WORK TO COMPLETE
Write out all the data again, exactly as it stands.

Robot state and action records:
--- START ---

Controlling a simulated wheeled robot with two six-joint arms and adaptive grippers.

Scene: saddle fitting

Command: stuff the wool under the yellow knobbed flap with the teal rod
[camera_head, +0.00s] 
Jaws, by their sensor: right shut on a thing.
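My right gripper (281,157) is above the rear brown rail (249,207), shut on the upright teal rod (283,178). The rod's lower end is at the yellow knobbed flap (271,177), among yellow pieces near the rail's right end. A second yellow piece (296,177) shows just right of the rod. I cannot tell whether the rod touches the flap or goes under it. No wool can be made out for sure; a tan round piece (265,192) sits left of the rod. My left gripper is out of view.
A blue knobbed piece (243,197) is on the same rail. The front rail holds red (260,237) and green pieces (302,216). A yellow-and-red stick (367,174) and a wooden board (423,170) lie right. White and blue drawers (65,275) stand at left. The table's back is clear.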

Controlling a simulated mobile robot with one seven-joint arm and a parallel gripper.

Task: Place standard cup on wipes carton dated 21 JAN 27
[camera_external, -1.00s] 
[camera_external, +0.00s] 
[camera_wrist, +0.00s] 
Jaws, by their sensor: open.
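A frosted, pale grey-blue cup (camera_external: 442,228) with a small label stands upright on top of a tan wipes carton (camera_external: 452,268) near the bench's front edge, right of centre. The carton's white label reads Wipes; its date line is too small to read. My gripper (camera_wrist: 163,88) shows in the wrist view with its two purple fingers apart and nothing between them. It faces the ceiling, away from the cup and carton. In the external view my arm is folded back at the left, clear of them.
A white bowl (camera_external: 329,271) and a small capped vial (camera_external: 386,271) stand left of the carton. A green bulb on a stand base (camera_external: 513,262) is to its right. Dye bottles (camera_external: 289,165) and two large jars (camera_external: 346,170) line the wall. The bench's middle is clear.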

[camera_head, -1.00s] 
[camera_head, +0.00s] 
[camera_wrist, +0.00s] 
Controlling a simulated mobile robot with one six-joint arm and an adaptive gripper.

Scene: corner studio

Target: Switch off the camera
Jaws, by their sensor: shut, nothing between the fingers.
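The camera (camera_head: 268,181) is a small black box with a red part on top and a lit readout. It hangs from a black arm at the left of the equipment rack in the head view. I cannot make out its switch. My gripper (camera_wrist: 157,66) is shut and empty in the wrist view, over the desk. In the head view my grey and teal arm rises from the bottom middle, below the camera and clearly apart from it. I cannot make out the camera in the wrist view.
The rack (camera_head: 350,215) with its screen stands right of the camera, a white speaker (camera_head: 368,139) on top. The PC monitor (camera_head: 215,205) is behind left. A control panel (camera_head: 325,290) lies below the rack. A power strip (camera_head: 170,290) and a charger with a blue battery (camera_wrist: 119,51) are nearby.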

--- END ---

OUTPUT
Controlling a simulated wheeled robot with two six-joint arms and adaptive grippers.

Scene: saddle fitting

Command: stuff the wool under the yellow knobbed flap with the teal rod
[camera_head, +0.00s] 
Jaws, by their sensor: right shut on a thing.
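My right gripper (281,157) is above the rear brown rail (249,207), shut on the upright teal rod (283,178). The rod's lower end is at the yellow knobbed flap (271,177), among yellow pieces near the rail's right end. A second yellow piece (296,177) shows just right of the rod. I cannot tell whether the rod touches the flap or goes under it. No wool can be made out for sure; a tan round piece (265,192) sits left of the rod. My left gripper is out of view.
A blue knobbed piece (243,197) is on the same rail. The front rail holds red (260,237) and green pieces (302,216). A yellow-and-red stick (367,174) and a wooden board (423,170) lie right. White and blue drawers (65,275) stand at left. The table's back is clear.

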Controlling a simulated mobile robot with one seven-joint arm and a parallel gripper.

Task: Place standard cup on wipes carton dated 21 JAN 27
[camera_external, -1.00s] 
[camera_external, +0.00s] 
[camera_wrist, +0.00s] 
Jaws, by their sensor: open.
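A frosted, pale grey-blue cup (camera_external: 442,228) with a small label stands upright on top of a tan wipes carton (camera_external: 452,268) near the bench's front edge, right of centre. The carton's white label reads Wipes; its date line is too small to read. My gripper (camera_wrist: 163,88) shows in the wrist view with its two purple fingers apart and nothing between them. It faces the ceiling, away from the cup and carton. In the external view my arm is folded back at the left, clear of them.
A white bowl (camera_external: 329,271) and a small capped vial (camera_external: 386,271) stand left of the carton. A green bulb on a stand base (camera_external: 513,262) is to its right. Dye bottles (camera_external: 289,165) and two large jars (camera_external: 346,170) line the wall. The bench's middle is clear.

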[camera_head, -1.00s] 
[camera_head, +0.00s] 
[camera_wrist, +0.00s] 
Controlling a simulated mobile robot with one six-joint arm and an adaptive gripper.

Scene: corner studio

Target: Switch off the camera
Jaws, by their sensor: shut, nothing between the fingers.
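The camera (camera_head: 268,181) is a small black box with a red part on top and a lit readout. It hangs from a black arm at the left of the equipment rack in the head view. I cannot make out its switch. My gripper (camera_wrist: 157,66) is shut and empty in the wrist view, over the desk. In the head view my grey and teal arm rises from the bottom middle, below the camera and clearly apart from it. I cannot make out the camera in the wrist view.
The rack (camera_head: 350,215) with its screen stands right of the camera, a white speaker (camera_head: 368,139) on top. The PC monitor (camera_head: 215,205) is behind left. A control panel (camera_head: 325,290) lies below the rack. A power strip (camera_head: 170,290) and a charger with a blue battery (camera_wrist: 119,51) are nearby.

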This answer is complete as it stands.